RAW DATA
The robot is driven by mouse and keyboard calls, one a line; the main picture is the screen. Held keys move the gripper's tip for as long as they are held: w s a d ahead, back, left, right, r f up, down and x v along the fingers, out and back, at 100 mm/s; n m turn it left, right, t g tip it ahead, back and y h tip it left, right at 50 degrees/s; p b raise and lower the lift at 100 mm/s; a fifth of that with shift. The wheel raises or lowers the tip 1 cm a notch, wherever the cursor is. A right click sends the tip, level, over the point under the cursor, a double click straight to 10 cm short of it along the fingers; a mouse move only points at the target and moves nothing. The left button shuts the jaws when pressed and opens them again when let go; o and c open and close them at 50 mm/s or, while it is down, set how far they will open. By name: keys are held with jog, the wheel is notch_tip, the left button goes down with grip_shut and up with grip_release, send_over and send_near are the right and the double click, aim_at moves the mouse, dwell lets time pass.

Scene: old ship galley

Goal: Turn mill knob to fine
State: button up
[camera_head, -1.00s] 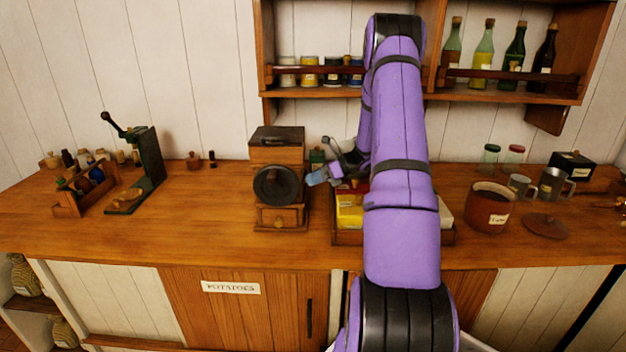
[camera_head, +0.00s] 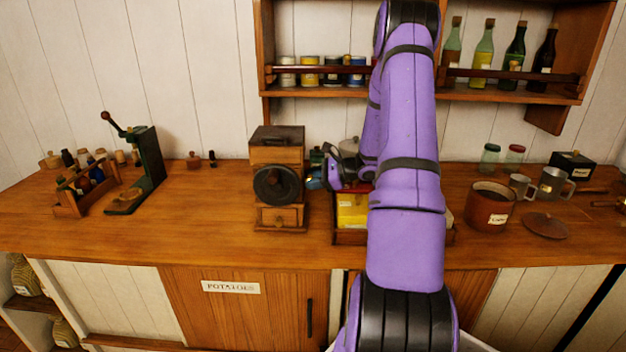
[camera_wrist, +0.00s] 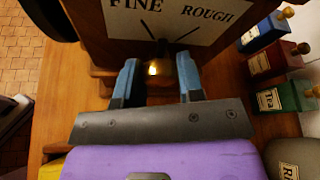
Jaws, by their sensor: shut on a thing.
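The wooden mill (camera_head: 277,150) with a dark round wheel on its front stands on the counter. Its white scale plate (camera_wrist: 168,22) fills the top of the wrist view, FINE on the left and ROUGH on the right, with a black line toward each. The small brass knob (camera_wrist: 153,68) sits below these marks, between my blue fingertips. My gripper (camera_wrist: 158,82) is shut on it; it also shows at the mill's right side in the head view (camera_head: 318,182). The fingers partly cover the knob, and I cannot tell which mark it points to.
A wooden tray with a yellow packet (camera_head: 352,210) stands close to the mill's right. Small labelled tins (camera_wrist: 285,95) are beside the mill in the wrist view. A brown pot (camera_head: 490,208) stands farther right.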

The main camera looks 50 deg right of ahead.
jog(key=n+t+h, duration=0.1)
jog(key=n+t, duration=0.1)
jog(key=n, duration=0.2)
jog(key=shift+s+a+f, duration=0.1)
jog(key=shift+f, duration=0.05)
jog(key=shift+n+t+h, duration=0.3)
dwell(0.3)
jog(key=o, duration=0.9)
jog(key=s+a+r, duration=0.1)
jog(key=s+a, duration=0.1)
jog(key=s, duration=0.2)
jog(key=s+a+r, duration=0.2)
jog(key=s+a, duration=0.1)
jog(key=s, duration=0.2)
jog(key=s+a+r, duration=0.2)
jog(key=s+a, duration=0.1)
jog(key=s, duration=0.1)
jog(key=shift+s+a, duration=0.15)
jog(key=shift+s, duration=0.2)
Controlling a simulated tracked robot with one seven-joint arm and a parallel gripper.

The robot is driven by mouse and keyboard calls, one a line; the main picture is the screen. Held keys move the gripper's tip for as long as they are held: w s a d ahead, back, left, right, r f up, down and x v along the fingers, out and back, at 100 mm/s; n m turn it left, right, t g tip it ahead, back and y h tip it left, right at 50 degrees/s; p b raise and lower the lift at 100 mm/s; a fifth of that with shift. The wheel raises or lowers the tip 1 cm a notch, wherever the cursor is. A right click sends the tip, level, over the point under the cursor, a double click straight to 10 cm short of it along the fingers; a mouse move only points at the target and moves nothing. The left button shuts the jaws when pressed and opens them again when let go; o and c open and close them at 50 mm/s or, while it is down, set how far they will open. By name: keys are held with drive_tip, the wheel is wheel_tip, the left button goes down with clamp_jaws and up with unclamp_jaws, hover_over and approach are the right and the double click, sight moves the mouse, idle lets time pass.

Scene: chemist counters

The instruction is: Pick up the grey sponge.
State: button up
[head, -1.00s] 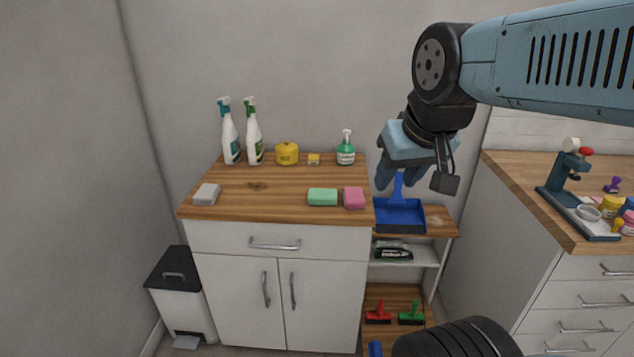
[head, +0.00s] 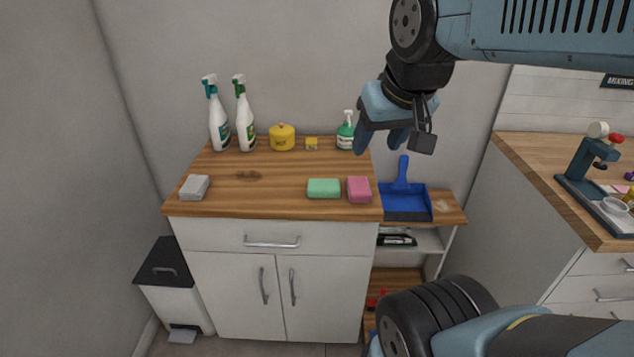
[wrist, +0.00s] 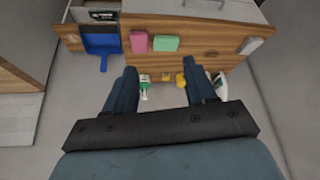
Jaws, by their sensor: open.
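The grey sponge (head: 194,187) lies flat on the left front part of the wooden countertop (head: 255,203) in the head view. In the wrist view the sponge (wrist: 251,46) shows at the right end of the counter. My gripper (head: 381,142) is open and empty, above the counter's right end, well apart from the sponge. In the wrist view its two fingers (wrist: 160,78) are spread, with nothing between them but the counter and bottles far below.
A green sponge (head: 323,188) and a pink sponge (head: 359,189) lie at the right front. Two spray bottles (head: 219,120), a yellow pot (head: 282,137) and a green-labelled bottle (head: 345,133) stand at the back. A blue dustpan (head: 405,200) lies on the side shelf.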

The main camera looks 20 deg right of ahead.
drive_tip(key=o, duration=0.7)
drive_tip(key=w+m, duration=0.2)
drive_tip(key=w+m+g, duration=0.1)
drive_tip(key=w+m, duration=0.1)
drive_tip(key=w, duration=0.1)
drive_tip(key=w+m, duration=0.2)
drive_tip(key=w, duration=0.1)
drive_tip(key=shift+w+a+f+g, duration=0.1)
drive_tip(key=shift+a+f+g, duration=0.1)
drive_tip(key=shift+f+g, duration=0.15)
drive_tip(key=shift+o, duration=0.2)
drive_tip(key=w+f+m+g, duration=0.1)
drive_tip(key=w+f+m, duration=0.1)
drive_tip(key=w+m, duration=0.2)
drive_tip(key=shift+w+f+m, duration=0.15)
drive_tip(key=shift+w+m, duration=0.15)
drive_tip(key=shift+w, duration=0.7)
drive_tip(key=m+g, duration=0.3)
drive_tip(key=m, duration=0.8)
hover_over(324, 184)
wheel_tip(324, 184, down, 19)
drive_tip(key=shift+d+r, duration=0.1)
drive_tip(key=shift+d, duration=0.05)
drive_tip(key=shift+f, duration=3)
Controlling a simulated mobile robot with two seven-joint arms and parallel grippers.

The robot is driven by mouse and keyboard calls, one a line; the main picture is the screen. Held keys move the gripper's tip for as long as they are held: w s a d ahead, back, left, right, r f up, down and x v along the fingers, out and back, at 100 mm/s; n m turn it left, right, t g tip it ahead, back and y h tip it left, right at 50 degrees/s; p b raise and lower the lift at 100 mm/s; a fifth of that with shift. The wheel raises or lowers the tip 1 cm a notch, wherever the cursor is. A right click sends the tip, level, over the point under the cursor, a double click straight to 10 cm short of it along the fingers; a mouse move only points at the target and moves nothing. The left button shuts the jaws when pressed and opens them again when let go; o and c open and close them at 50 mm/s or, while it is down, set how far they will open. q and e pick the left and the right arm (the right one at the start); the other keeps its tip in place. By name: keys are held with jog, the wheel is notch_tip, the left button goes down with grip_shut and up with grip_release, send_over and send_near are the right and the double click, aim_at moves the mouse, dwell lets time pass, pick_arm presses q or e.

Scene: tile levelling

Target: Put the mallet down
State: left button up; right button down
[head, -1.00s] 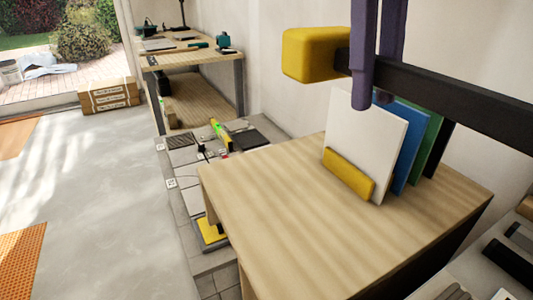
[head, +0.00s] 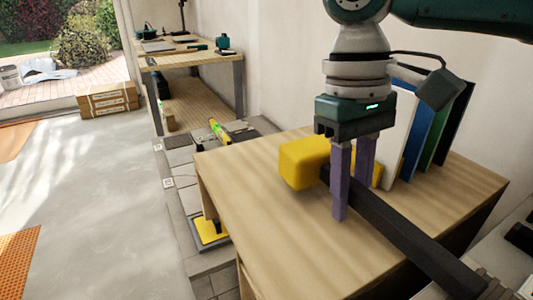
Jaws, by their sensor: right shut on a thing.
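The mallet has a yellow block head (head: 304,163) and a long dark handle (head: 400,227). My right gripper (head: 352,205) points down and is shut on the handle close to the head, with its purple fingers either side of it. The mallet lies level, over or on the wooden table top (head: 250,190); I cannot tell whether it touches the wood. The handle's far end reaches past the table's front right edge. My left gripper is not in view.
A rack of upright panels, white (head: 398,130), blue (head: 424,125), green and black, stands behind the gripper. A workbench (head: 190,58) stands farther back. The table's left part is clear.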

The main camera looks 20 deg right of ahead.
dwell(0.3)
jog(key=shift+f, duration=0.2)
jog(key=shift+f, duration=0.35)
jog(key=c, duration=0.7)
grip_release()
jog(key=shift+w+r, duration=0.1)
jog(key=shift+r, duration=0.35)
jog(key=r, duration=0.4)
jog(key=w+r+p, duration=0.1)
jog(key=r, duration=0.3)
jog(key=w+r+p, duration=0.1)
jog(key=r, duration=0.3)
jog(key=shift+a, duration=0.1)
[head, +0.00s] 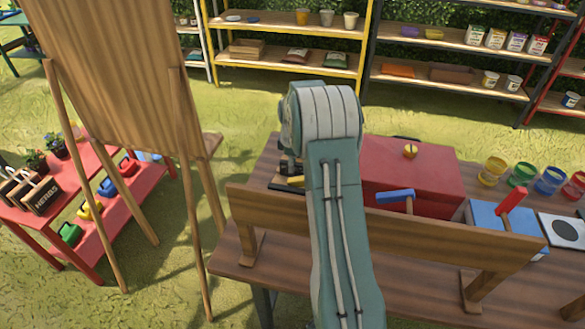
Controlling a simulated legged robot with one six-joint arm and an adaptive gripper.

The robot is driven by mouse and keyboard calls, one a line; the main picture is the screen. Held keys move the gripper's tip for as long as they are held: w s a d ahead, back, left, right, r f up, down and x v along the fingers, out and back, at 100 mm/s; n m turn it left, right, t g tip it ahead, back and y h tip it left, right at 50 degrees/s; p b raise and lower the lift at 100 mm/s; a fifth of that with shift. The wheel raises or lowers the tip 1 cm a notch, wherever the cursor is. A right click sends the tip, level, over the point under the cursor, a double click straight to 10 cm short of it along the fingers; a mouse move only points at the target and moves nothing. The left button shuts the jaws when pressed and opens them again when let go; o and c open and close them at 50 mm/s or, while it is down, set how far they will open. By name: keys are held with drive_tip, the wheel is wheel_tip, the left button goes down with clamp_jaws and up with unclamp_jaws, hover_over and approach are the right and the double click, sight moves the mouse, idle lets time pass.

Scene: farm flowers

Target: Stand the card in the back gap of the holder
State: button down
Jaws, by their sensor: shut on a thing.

STATED TASK
Starting at the line that contains "Target: Stand the", output each remaining line of the listing, the last line included, exactly as it appears.

OUTPUT OF THE EXERCISE
Target: Stand the card in the back gap of the holder
State: button down
Jaws, by their sensor: shut on a thing.

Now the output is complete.